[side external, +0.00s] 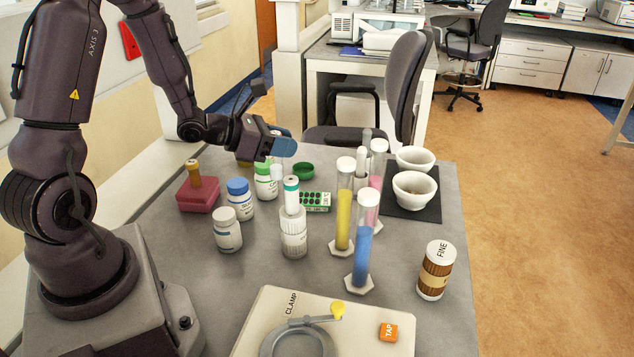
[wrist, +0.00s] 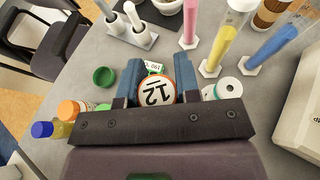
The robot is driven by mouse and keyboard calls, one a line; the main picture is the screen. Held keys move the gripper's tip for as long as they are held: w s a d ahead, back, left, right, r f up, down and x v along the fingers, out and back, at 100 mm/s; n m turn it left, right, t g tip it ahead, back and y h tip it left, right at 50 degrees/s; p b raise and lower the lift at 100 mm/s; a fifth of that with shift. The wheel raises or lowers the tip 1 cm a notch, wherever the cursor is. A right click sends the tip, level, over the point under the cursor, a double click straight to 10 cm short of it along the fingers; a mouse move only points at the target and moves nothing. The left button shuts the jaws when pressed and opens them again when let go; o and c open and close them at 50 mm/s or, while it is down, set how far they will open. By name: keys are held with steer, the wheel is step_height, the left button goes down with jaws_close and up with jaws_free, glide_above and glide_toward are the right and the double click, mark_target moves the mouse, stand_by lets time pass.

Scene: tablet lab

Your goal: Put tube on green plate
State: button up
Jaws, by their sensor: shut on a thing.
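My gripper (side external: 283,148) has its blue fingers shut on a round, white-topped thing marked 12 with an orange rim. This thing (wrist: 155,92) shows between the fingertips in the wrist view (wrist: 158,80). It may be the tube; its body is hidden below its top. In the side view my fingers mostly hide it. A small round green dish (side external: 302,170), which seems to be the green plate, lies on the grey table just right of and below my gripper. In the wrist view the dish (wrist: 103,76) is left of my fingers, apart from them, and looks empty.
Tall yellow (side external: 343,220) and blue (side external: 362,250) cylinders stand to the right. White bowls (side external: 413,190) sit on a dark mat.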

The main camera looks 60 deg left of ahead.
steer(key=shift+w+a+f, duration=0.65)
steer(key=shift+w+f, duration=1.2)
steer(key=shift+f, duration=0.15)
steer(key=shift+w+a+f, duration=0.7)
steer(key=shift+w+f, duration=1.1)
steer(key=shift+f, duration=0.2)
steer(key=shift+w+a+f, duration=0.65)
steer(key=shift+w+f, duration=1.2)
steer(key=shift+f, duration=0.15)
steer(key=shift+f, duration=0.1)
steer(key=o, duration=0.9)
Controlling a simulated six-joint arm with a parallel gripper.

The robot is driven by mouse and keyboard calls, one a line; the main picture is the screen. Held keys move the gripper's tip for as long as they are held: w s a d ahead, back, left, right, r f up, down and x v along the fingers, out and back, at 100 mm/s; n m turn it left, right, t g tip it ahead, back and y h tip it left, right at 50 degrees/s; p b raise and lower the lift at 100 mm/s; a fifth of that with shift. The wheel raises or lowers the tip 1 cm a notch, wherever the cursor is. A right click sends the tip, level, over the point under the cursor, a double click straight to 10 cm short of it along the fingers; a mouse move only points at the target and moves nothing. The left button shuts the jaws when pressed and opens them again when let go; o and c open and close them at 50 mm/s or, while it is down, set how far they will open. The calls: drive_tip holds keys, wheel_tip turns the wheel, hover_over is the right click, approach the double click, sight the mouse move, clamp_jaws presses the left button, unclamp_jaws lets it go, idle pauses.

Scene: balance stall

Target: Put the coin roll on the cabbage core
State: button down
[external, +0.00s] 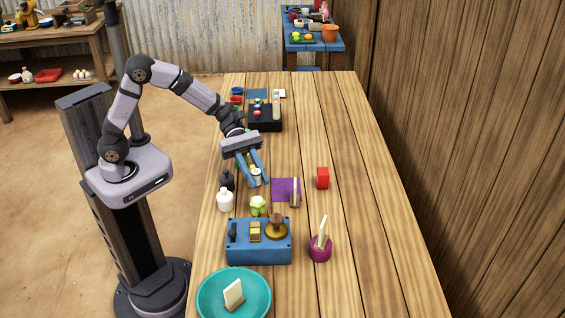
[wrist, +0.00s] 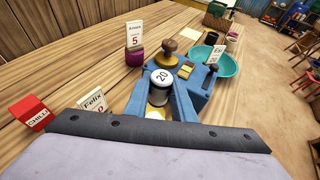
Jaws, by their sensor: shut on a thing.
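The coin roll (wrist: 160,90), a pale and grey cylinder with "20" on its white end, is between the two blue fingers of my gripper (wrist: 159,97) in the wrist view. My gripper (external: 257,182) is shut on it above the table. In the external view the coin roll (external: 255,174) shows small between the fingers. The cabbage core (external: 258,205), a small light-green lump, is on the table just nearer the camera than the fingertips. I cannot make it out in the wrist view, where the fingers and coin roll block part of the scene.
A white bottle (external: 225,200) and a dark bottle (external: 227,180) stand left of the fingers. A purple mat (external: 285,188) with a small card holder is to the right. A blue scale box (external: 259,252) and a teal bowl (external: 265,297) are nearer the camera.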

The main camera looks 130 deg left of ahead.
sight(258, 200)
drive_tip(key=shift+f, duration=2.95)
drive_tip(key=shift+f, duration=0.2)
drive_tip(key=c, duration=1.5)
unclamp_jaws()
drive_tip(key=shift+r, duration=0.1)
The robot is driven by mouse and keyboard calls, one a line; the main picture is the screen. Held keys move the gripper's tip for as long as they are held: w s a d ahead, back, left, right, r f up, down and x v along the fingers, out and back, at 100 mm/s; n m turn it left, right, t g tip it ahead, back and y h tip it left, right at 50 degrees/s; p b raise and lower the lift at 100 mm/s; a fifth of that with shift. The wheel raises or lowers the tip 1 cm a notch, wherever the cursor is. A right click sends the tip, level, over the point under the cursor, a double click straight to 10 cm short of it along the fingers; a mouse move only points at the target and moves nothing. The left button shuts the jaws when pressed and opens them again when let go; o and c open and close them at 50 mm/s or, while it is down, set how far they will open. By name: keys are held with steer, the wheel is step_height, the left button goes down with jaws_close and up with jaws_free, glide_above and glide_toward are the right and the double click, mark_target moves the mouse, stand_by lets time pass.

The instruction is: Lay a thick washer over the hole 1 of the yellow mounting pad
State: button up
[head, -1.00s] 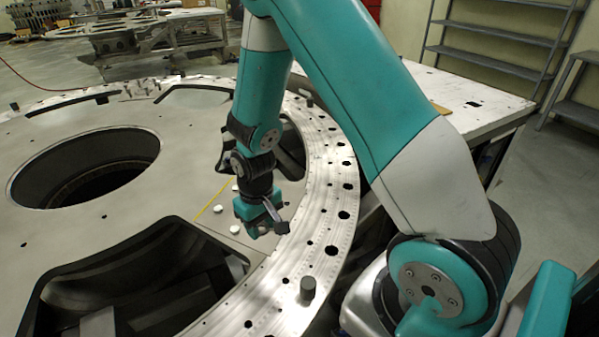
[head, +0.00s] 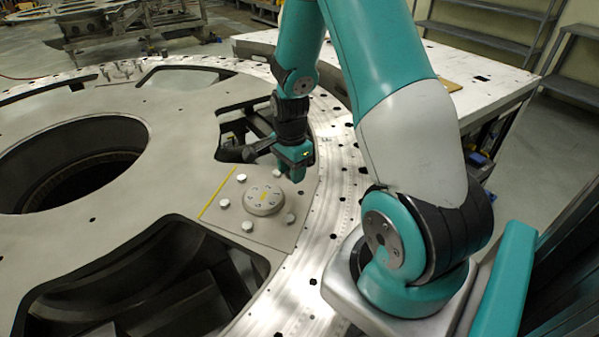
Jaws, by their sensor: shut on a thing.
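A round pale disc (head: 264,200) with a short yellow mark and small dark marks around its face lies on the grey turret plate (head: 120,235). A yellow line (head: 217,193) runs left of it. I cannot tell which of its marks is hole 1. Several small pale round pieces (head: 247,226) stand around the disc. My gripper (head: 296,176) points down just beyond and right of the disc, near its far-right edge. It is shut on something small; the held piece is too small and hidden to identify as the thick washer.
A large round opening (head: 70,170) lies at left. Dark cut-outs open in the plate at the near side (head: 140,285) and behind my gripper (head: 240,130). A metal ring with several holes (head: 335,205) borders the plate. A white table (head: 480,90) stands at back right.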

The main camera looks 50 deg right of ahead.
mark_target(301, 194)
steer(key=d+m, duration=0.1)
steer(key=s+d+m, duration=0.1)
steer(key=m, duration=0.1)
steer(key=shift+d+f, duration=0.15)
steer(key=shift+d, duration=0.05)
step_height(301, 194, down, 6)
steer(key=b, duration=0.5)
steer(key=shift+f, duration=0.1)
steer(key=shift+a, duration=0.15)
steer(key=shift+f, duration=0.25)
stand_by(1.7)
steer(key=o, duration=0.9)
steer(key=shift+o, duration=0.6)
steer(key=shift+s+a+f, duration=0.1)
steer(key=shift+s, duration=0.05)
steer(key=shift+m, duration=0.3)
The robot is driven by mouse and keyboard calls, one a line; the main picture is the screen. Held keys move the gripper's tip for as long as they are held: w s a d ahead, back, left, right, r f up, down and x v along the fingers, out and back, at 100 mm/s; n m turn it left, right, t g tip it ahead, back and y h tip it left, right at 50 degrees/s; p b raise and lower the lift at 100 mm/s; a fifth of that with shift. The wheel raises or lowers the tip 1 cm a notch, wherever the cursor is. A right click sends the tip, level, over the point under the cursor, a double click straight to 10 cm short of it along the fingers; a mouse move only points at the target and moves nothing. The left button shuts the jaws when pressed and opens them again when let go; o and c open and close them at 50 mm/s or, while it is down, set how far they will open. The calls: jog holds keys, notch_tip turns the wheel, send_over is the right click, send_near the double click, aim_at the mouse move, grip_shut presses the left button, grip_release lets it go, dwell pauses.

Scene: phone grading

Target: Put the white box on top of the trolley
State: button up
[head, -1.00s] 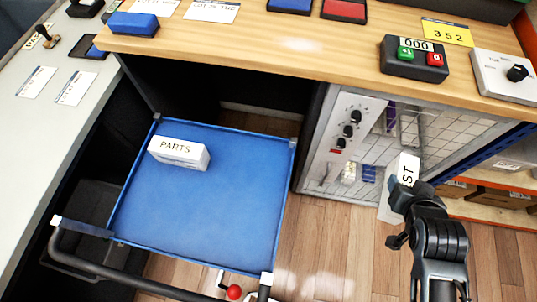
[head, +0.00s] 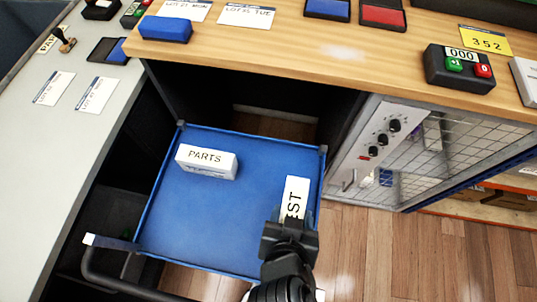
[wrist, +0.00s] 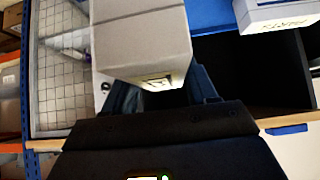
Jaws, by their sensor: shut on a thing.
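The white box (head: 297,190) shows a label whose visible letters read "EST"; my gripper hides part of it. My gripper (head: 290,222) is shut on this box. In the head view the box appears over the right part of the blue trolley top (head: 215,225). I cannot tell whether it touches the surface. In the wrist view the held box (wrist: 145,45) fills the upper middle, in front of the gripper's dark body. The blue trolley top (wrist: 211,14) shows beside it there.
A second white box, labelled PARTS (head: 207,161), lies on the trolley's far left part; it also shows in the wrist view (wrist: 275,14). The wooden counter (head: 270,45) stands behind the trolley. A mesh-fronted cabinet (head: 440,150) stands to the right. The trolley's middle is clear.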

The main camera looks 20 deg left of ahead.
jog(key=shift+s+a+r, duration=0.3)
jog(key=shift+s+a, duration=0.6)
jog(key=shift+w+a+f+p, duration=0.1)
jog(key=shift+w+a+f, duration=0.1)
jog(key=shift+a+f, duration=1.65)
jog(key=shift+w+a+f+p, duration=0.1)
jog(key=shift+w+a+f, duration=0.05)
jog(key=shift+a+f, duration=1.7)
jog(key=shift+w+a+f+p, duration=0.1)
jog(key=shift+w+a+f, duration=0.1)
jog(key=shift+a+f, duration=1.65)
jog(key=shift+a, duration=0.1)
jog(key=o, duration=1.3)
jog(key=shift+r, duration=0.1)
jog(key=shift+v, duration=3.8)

• Written request
Return the lines from the line with "Scene: tablet lab" through the line with "Controlling a simulated", inclusive, exactly as they stand, and nothing else.

• Task answer
Scene: tablet lab

Your goal: Put tube on green plate
State: button up
Jaws, by their sensor: shut on a thing.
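My gripper (side external: 283,148) has its blue fingers shut on a round, white-topped thing marked 12 with an orange rim. This thing (wrist: 155,92) shows between the fingertips in the wrist view (wrist: 158,80). It may be the tube; its body is hidden below its top. In the side view my fingers mostly hide it. A small round green dish (side external: 302,170), which seems to be the green plate, lies on the grey table just right of and below my gripper. In the wrist view the dish (wrist: 103,76) is left of my fingers, apart from them, and looks empty.
Tall yellow (side external: 343,220) and blue (side external: 362,250) cylinders stand to the right. White bowls (side external: 413,190) sit on a dark mat.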

The main camera looks 60 deg left of ahead.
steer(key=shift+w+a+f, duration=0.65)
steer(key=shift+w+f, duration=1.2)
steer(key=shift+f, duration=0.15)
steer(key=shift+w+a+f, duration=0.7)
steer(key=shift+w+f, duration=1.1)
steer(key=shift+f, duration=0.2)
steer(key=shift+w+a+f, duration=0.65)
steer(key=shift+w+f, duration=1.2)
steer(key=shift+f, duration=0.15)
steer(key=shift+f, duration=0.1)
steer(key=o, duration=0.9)
Controlling a simulated six-joint arm with a parallel gripper.

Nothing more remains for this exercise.